If the marriage is out of COP though, irrespective of whether the accrual system applies, Milner says the process “could be slightly simpler”.
“If the property is registered in the name of one spouse, he/she will retain the property. If however the property is registered in both their names, the same principles discussed above will apply.”
How to protect yourself during divorce
Ownership is always the best way to protect yourself, Milner says.
“Therefore, if you are contributing to the asset, make sure that your name is on the title deed representing your share...If that cannot be done, the second option is to conclude an agreement with the spouse who is the sole owner, which states what contributions are being made, what will happen when the property is sold, and what will happen on divorce.
“However, I always say to my clients, it remains a piece of paper.
“Yes, it is a valid agreement and enforceable in a court of law, but you will have to go through the courts to enforce it, which may be a long and costly process. By the time you obtain judgement against the other spouse, the property might be sold and the money spent. If that spouse has no assets to attach, your court order won’t put money in your pocket.”
Davey agrees that you should have a partnership agreement detailing how the property – and its repairs, maintenance, upkeep, rates, taxes, and rentals, are to be dealt with.
“Such an agreement will be binding between the parties but not necessarily third parties.”

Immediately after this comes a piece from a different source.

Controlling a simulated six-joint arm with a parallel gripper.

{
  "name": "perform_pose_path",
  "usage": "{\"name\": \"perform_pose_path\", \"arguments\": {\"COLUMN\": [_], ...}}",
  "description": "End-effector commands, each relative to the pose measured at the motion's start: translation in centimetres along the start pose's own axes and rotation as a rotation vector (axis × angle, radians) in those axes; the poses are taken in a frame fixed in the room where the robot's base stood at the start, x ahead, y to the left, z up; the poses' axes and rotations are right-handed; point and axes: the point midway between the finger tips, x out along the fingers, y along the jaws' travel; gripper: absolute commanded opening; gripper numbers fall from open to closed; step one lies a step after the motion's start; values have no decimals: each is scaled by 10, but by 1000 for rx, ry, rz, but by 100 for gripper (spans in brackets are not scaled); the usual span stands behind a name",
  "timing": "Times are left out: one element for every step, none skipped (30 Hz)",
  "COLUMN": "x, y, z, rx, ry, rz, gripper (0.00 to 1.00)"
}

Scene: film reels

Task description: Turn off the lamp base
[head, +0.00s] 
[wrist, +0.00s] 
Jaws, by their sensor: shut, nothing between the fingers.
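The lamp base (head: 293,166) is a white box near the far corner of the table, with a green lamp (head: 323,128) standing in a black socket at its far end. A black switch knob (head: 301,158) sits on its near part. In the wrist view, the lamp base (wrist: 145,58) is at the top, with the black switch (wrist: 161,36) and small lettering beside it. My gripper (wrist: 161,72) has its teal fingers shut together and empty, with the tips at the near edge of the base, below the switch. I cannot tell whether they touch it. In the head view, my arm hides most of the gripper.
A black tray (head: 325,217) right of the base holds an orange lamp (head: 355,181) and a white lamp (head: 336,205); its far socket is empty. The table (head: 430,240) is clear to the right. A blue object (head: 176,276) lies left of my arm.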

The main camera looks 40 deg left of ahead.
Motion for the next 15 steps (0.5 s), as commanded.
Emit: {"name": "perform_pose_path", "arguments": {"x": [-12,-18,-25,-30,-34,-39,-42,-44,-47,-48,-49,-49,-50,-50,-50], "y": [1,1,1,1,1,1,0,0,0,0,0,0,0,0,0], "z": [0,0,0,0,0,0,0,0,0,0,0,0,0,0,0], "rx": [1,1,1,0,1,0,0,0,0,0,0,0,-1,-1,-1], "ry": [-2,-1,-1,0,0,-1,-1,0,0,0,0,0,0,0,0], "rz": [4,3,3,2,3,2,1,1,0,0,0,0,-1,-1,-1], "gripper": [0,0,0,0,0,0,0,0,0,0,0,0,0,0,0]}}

The best way to protect your rights to the matrimonial home, Dippenaar says, is to ensure your name is registered as a co-owner of the property.
“There is no right stronger than a real right registered against the immovable property.”
Campbell adds: “Whilst parties generally do not want to think about separating when they are acquiring their matrimonial home, this is unfortunately a reality that, if dealt with upfront, can prevent a lot of issues down the line.”